» **Aim of the exercise**
Determine the number of lines in the listing below where the string "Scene" occurs; answer with the number alone.
##### Source material
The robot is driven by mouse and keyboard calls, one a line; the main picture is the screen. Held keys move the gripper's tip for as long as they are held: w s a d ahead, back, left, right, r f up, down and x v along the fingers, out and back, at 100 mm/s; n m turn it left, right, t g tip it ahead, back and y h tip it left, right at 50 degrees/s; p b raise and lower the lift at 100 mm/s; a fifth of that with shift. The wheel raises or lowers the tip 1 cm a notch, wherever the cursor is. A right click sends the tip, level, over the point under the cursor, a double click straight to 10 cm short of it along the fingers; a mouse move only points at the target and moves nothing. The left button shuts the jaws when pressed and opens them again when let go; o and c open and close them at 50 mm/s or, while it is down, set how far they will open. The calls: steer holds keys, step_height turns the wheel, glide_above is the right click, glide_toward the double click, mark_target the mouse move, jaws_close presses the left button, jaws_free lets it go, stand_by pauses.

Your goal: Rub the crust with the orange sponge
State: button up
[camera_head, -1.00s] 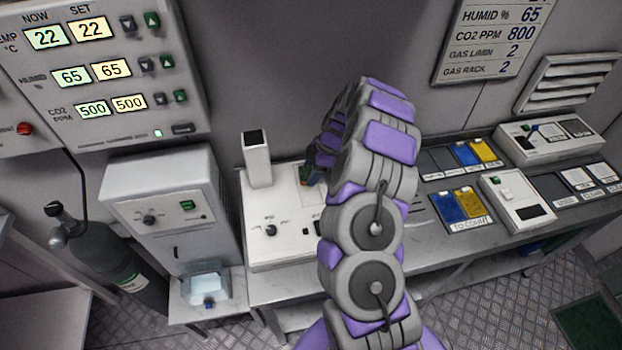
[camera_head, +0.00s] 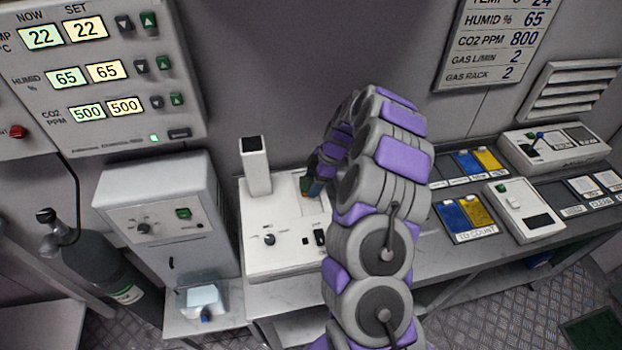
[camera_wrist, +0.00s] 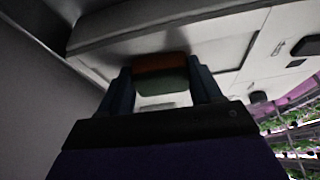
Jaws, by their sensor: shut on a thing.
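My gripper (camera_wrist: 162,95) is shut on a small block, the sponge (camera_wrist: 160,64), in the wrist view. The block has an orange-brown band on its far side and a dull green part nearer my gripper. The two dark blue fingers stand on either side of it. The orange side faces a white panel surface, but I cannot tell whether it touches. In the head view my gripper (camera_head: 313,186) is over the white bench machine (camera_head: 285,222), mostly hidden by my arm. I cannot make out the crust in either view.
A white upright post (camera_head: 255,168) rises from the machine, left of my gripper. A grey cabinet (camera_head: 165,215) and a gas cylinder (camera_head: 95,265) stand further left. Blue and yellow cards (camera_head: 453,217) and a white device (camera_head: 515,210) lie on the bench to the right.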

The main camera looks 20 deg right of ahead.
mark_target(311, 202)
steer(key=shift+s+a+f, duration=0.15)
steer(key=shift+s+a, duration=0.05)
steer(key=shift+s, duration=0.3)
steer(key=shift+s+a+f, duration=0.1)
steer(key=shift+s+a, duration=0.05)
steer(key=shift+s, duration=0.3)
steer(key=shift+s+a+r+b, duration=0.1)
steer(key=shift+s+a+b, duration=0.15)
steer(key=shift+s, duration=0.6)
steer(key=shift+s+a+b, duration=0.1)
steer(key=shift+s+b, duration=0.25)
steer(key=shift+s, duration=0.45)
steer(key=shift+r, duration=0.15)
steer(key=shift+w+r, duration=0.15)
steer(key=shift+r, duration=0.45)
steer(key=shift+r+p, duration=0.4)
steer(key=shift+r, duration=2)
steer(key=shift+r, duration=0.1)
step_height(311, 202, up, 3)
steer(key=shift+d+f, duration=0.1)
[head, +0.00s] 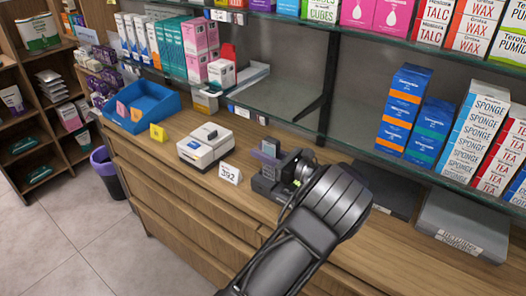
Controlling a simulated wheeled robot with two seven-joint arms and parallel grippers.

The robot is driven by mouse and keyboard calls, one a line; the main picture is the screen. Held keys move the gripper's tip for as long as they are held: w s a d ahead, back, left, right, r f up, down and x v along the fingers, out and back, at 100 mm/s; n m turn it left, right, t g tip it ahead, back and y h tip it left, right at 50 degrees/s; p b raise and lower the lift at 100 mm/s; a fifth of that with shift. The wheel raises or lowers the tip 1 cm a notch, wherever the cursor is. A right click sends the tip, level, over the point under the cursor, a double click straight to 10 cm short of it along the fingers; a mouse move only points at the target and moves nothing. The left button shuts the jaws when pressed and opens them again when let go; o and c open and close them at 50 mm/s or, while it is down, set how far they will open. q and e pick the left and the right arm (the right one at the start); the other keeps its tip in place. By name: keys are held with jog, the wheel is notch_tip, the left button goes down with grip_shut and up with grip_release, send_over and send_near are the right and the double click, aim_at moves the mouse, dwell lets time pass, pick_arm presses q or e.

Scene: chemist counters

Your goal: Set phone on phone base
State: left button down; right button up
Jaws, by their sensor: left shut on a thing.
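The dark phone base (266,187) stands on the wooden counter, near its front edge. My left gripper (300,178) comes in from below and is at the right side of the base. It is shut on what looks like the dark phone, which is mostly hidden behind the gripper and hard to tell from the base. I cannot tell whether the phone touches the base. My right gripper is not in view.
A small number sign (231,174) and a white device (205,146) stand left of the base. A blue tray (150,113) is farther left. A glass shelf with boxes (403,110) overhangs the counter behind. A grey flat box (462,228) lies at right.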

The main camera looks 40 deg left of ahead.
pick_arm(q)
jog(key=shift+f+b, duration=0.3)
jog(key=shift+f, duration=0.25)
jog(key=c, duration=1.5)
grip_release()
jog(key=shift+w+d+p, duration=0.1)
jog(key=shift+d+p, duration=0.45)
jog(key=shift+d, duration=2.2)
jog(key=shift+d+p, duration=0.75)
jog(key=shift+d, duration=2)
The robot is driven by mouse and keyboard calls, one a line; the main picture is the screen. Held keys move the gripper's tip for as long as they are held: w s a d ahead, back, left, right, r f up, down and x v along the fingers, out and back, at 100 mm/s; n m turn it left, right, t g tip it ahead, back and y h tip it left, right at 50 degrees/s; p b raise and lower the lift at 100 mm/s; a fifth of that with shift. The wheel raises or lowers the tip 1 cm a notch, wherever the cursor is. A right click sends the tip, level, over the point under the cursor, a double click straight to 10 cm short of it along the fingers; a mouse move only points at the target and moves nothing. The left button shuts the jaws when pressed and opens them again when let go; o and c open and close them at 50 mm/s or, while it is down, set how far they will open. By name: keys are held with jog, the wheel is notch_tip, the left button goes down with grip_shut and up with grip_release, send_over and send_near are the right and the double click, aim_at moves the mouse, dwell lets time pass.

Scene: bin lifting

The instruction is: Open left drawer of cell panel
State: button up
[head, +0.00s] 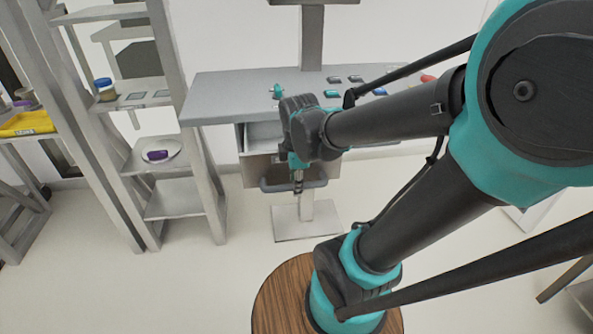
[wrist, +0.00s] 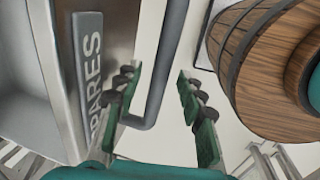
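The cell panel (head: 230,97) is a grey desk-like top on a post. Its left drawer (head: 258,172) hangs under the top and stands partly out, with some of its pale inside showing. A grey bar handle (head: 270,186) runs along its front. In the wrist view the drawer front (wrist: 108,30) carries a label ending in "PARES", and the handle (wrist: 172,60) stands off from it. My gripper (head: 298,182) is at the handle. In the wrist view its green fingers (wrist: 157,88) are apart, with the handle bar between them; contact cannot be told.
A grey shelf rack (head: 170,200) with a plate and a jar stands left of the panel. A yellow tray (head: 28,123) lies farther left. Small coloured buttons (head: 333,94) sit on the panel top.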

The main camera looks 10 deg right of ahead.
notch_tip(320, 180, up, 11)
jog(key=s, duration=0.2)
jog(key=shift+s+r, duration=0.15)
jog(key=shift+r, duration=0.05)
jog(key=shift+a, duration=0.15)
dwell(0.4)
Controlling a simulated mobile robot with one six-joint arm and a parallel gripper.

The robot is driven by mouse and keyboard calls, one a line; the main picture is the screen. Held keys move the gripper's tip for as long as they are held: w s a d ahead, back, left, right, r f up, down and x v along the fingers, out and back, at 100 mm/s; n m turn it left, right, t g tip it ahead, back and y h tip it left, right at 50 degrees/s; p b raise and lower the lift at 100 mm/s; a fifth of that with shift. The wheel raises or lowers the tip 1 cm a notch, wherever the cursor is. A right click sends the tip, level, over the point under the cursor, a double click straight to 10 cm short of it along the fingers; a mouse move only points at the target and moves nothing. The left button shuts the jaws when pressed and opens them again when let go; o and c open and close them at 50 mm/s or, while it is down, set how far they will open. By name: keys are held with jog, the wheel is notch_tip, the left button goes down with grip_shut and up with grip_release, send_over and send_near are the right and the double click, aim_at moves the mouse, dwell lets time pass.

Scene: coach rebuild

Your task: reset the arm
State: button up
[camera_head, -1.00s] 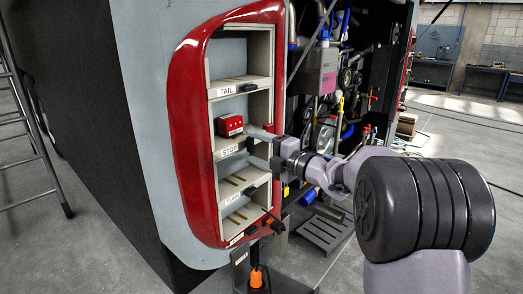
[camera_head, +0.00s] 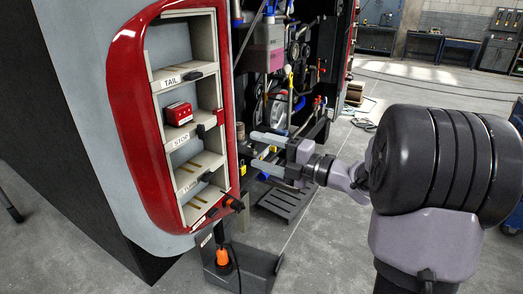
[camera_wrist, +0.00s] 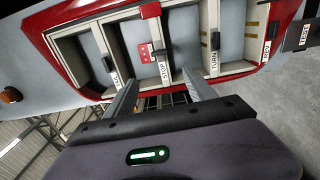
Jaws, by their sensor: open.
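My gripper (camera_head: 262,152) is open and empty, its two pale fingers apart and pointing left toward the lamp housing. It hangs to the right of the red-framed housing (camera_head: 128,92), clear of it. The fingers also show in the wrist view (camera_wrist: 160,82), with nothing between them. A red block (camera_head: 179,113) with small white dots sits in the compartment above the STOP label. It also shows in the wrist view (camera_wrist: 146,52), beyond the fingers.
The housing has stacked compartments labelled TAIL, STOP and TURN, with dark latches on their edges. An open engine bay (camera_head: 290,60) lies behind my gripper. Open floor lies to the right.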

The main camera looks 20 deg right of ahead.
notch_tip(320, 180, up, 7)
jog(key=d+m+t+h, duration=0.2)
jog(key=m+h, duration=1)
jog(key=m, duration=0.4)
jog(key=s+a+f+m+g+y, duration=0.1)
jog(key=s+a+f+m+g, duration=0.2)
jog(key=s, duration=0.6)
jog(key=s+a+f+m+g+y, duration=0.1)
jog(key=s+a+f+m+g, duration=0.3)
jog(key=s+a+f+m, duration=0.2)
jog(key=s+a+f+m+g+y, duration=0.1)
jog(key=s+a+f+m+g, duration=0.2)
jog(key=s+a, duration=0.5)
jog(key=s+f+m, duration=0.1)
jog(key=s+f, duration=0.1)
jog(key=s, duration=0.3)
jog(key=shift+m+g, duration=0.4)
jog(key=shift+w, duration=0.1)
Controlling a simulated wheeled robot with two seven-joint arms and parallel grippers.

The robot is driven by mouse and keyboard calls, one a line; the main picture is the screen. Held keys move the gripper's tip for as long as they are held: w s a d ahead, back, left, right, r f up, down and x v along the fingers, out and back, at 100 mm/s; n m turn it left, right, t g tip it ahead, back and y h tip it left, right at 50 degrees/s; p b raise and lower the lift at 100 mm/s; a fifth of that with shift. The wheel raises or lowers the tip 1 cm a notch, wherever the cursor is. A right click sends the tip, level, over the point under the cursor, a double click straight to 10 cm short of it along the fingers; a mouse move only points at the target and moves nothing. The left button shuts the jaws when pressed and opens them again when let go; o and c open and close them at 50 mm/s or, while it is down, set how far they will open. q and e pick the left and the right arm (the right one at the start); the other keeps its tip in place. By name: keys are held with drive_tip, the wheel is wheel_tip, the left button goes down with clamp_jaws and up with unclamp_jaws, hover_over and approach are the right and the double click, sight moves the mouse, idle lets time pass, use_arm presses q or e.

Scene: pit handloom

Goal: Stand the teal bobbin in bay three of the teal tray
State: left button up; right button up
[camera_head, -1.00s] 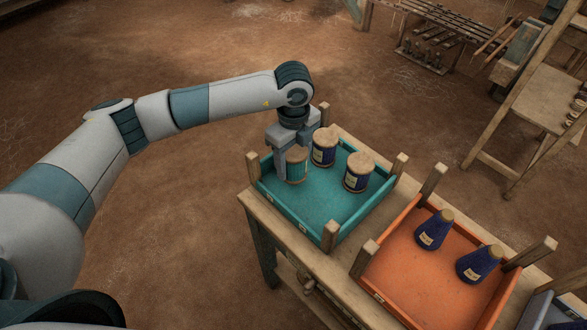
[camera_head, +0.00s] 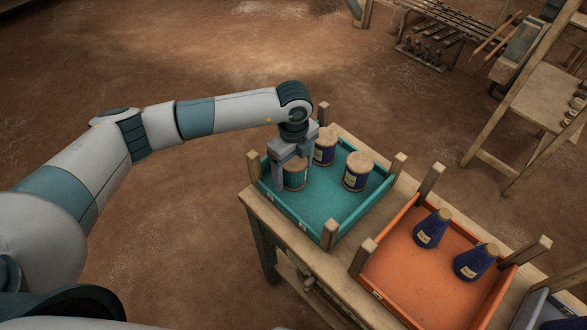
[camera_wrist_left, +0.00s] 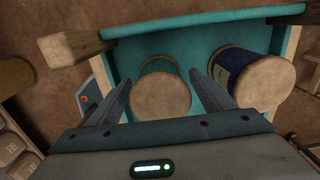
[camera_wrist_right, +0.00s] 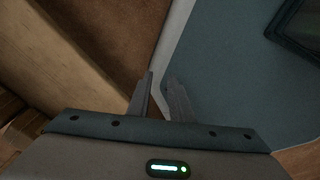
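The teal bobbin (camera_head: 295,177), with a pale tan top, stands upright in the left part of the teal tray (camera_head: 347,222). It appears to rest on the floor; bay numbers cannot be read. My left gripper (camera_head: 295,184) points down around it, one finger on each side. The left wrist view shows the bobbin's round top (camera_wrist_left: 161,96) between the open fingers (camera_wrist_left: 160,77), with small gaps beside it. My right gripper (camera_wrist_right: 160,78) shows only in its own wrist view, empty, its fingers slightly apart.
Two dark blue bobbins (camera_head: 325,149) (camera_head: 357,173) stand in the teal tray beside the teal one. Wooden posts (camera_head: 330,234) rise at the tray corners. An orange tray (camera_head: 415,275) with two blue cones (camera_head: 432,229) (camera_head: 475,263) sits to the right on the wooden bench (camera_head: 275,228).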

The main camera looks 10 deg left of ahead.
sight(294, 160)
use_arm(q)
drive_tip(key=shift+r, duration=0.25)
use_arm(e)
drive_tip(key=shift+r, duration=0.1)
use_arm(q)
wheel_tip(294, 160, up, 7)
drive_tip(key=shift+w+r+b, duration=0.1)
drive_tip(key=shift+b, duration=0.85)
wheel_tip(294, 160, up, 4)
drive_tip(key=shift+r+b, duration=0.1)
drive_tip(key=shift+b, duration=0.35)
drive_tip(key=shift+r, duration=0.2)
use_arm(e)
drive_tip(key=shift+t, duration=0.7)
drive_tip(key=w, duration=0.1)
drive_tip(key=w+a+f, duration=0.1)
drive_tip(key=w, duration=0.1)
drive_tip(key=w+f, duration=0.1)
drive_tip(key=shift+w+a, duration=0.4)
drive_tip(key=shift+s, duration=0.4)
##########
» **Result of this task**
4